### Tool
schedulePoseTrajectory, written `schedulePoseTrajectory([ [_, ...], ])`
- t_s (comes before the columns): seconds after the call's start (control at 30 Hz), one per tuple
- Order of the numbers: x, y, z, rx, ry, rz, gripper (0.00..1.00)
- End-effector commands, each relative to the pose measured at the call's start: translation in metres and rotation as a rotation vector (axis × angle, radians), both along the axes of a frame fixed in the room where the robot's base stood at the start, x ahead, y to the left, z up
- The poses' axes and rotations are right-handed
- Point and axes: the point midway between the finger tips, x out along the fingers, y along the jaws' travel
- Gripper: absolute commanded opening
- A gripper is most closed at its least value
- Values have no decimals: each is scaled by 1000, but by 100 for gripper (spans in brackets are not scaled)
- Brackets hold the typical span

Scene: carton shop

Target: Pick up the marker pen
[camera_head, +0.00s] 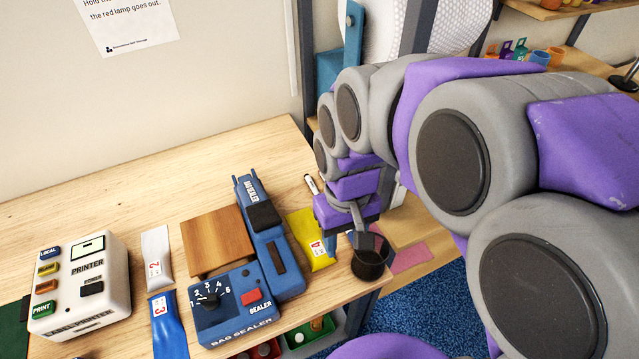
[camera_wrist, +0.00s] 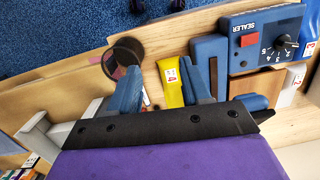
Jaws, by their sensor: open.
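The marker pen (camera_head: 311,184), white with a dark end, lies on the wooden table just left of my wrist in the head view. Part of it may be hidden behind my arm, and I cannot make it out surely in the wrist view. My gripper (camera_head: 362,230) points down above the table's right end, to the right of the pen. In the wrist view my gripper (camera_wrist: 162,70) is open, its two blue fingers apart with nothing held between them.
A dark round cup (camera_head: 370,262) stands close below my gripper at the table edge. A yellow pouch (camera_head: 312,240), the blue bag sealer (camera_head: 232,310), a wooden block (camera_head: 216,240) and a white label printer (camera_head: 80,285) occupy the table. The table's back is clear.

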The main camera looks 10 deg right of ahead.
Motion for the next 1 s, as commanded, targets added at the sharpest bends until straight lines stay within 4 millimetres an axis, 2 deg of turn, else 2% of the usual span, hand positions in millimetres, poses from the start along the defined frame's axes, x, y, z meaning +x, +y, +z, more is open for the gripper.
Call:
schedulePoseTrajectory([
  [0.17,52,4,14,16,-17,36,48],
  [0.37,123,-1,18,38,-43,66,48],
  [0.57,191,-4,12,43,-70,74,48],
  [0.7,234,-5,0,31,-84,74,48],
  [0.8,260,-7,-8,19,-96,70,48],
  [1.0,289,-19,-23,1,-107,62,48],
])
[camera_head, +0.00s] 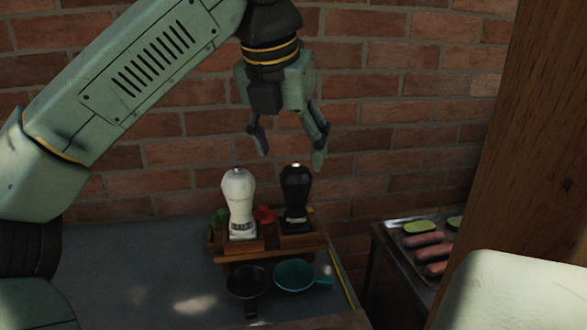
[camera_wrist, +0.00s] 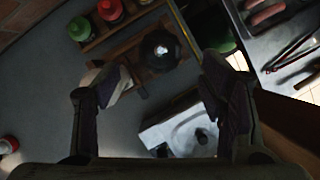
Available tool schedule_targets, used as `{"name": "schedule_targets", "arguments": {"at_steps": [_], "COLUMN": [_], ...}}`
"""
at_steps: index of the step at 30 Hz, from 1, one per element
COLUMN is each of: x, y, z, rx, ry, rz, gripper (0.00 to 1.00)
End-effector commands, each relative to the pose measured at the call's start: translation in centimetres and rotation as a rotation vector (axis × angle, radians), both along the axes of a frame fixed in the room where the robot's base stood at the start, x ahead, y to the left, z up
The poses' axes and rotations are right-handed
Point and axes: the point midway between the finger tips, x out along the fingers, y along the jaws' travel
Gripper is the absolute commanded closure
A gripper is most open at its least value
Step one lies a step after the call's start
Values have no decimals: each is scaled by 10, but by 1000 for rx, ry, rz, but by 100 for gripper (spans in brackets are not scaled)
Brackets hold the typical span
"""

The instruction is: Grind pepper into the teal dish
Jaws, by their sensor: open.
============================================================
Required work
Only the number is wanted: how many lines of the material above include the word "stood"?

Final result
2